Wednesday, August 28, 2013

Guest Review: Casino Royale (1967)

By Philip Schweier

After watching last year’s documentary Everything or Nothing: the Untold Story of 007, I decided I should revisit the original Bond films, including “Casino Royale” as it was presented on CBS in 1954. This episode of the television series Climax! featured an American Jimmy Bond played by Barry Nelson.

As bad as that was, it was only slightly more palatable than the 1967 James Bond spoof of the same name. According to some sources, it was originally intended to be filmed by the Bond producers Albert “Cubby” Brocolli and Harry Saltzman, but the recent partnership with Kevin McClorry on Thunderball (1965) had left a bad taste in their mouths, so Charles K. Feldman, who held the rights to Casino Royale, proceeded without them.

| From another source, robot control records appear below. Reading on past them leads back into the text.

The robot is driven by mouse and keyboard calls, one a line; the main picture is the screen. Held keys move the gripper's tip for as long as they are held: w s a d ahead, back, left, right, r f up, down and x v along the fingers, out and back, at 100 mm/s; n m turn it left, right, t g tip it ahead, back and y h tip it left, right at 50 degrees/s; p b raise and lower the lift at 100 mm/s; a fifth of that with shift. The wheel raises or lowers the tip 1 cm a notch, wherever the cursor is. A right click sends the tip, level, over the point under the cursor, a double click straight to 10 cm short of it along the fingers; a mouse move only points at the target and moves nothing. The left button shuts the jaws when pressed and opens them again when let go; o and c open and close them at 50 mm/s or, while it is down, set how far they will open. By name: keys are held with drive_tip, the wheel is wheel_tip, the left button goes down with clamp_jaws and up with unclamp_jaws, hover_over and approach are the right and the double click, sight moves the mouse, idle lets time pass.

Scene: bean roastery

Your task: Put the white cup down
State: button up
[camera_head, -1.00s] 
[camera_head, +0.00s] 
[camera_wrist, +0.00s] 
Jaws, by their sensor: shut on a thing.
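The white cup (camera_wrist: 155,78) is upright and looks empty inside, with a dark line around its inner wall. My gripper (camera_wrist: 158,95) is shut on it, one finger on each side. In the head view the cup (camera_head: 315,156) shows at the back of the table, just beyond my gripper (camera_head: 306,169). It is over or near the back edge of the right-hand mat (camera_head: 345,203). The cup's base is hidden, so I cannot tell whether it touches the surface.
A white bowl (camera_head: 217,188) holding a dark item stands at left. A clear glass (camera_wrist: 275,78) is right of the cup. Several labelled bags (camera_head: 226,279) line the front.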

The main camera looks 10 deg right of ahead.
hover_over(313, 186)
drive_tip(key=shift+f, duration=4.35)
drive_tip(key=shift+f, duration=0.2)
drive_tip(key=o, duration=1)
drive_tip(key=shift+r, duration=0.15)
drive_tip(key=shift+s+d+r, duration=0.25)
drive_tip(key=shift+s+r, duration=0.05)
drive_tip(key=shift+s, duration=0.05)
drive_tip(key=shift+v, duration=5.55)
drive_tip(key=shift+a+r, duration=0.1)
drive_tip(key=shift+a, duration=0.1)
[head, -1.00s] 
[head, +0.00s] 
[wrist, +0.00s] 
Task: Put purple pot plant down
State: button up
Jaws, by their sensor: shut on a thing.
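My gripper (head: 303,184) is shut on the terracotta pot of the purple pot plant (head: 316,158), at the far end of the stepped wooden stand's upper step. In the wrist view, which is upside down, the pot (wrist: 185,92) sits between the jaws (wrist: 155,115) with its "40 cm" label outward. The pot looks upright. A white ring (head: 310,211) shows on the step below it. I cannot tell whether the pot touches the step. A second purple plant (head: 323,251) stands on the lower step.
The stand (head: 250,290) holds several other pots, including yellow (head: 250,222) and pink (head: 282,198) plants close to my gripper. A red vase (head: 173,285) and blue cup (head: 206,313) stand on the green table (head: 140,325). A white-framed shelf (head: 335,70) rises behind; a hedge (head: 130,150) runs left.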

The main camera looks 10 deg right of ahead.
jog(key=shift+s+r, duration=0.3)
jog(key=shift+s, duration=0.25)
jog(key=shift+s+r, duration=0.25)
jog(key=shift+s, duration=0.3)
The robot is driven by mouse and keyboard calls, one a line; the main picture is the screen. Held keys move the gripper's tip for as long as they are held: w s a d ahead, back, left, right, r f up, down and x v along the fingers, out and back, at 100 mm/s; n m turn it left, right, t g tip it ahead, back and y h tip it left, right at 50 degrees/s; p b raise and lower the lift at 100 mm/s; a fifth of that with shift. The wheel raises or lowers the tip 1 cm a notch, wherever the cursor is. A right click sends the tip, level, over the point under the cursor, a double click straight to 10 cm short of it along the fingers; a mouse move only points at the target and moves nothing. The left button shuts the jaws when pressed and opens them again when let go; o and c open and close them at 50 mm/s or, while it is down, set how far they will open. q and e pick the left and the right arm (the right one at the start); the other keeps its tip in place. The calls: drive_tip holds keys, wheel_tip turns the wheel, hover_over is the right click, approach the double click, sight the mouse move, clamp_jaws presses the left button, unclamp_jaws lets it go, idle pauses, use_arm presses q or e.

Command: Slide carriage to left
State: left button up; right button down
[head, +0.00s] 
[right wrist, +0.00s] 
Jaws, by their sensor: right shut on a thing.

Rather than produce an entirely independent spy film as McClorry would later do with Never Say Never Again (1983), Feldman chose to play the story for laughs. Sure, let’s cast Peter Sellers and Woody Allen, and the laughs will just happen. Of course, in Hollywood that never works.

Starring as Bond is David Niven, brought out of retirement by the assassination of his former boss M (John Huston). Bond immediately takes over the old department, and realizing that James Bond 007 has a target on his chest, he immediately sets out to confuse the enemy – SMERSH – by designating all his agents as James Bond 007 just to confuse the enemy – including his nephew Jimmy (Allen).

With the help of Vesper Lynd (former Bond girl Ursula Andress), a trap is laid for SMERSH operative le Chiffre (Orson Welles) by causing him to lose at baccarat, drawing the enmity of his superiors. Subbing for Bond is baccarat authority Evelyn Tremble (Sellers).

Meanwhile, the real Bond sends his daughter Mata (Joanna Pettet) to infiltrate a SMERSH hive located in West Berlin. It’s trippy in a deChirico sort of way, and merely provides a diversion from the original story while introducing a kidnappable sidekick for later in the film.

The film is dull, despite the hand of six different directors and 10 different writers (most of them, such as Allen, Sellers, Ben Hecht, Jospeh Heller and Billy Wilder) would be uncredited. To call it a comedy is being generous, as there are painfully few laughs to be had. In all, it adds up to 131 minutes of painful watching best left for desperate rainy afternoons, or those days when one is suffering from a cold and misery is such that anything else can hardly do any further harm.